When Bridges gave him $100, Willie said, “I felt like I had just gotten religion!”
People saw his work and liked it and he began to get calls, “and the next thing you know Mrs. (Paul) Pierce called me, and I blundered on out there.”
That was 29 years ago when he began grooming the Pierces’ lawn in Lakewood. About the same time, Bobby Bailess called, and a few years later, Dr. Debbie Smith and Mr. and Mrs. D. P. Waring got in touch with him. The result is full-time working “for the best people I’ve ever known in my life.”
Has the equipment he uses changed much in those years? “Oh, Lord, yes. I started with an 18-inch Lawnboy I got from Mr. Melsheimer. I could put it in the back of my car,” and now he has mowers of various sizes, trimmers, chain saws, a pressure washer, “and I’ve kept on and on and now I’ve got about $9,000 or $10,000 in equipment. I’ve got everything I need for a job,” but he’s quick to add that he has all the work he can handle right now.
Willie works every day but Sunday, and that day you’ll find him at Ebeneezer Baptist Church on Grove Street, where he has been a deacon for years. If something happens and he can’t get to church, “I’m not satisfied. I don’t just go for nothing. I put something into the service so I can get something out of it.”
If he’s not working on Saturday, it’s only because it’s raining.
Willie can’t remember not going to church. He grew up, one of 12 children, on a farm in Issaquena County, and his father would tell them, “No Sunday school, no breakfast.”
His mother would get them up before dawn to go to a before-day prayer meeting, walking about two miles in the dark, and Willie figures the only reason they never stepped on a snake was because “the Lord took care of us.”
Sundays were for rest and worship, and Willie and his brothers and sisters and friends “didn’t shoot marbles or play ball on Sunday. You put out the feed for the chickens and cows on Saturday evening, because on Sunday you ain’t going to do nothing.”
Willie was baptized over the levee at Fitler when he was young, and that vow he made to the Lord and his love for the church have always been important. He well remembers the day when one of his sons laughed out loud at a worship service when the building was full and the mourners’ bench was crowded.

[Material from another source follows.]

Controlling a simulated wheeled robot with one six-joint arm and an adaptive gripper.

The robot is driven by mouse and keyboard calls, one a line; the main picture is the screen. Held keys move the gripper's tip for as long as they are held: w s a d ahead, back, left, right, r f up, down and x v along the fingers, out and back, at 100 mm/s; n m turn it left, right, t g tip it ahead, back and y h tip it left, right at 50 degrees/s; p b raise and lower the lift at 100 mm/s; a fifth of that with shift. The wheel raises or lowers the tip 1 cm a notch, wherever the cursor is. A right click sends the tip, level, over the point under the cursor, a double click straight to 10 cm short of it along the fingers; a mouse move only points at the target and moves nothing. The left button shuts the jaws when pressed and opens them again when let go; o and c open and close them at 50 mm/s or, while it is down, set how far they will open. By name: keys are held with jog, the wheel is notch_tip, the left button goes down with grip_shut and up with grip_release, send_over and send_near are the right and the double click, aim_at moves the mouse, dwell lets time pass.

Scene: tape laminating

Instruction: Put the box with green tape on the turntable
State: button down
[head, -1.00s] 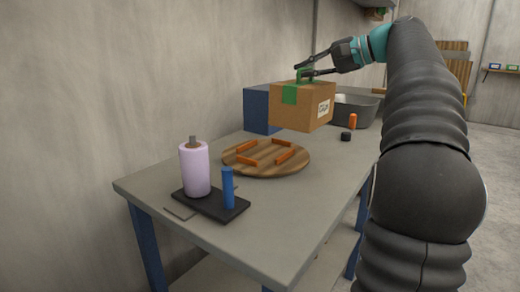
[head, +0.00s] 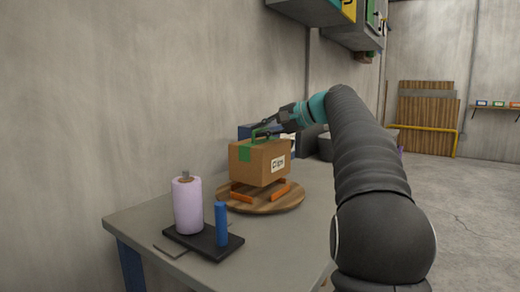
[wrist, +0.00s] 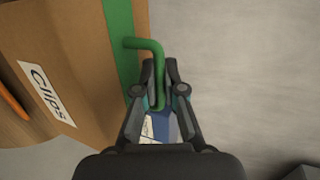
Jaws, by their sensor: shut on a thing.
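The cardboard box (head: 262,164) with green tape and a "Clips" label is upright over the round wooden turntable (head: 270,208). The turntable's orange guide pieces (head: 243,191) show just under the box's lower edge. I cannot tell whether the box touches them. My gripper (head: 262,134) is shut on the green handle at the top of the box. In the wrist view, my gripper's fingers (wrist: 160,72) close around the green handle (wrist: 158,52), with the box (wrist: 62,52) to the left. The far guide pieces are hidden behind the box.
A lilac film roll (head: 187,205) and a blue cylinder (head: 222,224) stand on a black base at the table's front left.

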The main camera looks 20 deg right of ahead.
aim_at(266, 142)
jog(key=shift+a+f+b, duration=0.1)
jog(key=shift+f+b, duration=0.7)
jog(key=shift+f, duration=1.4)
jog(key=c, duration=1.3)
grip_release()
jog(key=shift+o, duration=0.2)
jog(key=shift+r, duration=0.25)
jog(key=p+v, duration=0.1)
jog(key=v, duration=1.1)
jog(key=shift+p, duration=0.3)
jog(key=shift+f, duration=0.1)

“He laughed — and I looked at him — and he laughed again,” Willie said. “I took him by the hand, went outside and got a switch off a tree and took that limb to him. I guarantee you one thing — when he left home 21 years later, he hadn’t laughed in church any more.”
When Willie said something, he meant it, a trait he probably inherited from his father. His daddy made no promises, he said, but would tell you, “Let me think on it a little bit.” He thought his father was mean, “and I thought, ‘Lord, I’ll be glad when I’m grown, glad to get away from here.’ But since I’ve been grown, everything he said to me was right. I’ve lived to see it.”
His father, he said, was uneducated, but, “He told us, ‘I’m going to teach you how to work. I’m going to teach you how to treat people. And, when you get out on your own, don’t let your hands stick to nothing.’”
Willie was born in Tallula, Miss., and went to school there “the few days that I went.” He remembers during the Depression working 60 hours a week chopping cotton for 6 cents an hour — that’s $3.60 a week — and was paid each day with two quarters and two nickels. On the last day of November 1942, when he was 20, he married Fannie, and when he was 28 they moved to Rolling Fork. They moved to Vicksburg in 1966 and bought a home in 1970. They had 10 children. His wife died in 1986. He married a second time and that wife died in 1988, leaving him with two young children.
He and his daughter do the housework, and they share the cooking duties. Willie said his mother taught him how to do such things “because you ain’t guaranteed to have a woman all the time.”
Knowing how to meet people, how to speak, one’s personal appearance makes it easy for anyone to get a job, Willie thinks, adding that a polite “Yes, sir” and “No, sir” will take you a long way.
Though he has a twisted vocal cord, “It doesn’t keep me from talking.”
He has never liked parties and crowds: “When I go to church — that’s my crowd.”
“I love to work,” he said. “I work a lot of times that I don’t have to, but I’m not satisfied sitting down, doing nothing. I’ve got to stay busy. I don’t know anything but work. That’s all I ever did.”
At 88, he’s proof that work and hot weather aren’t likely to kill you.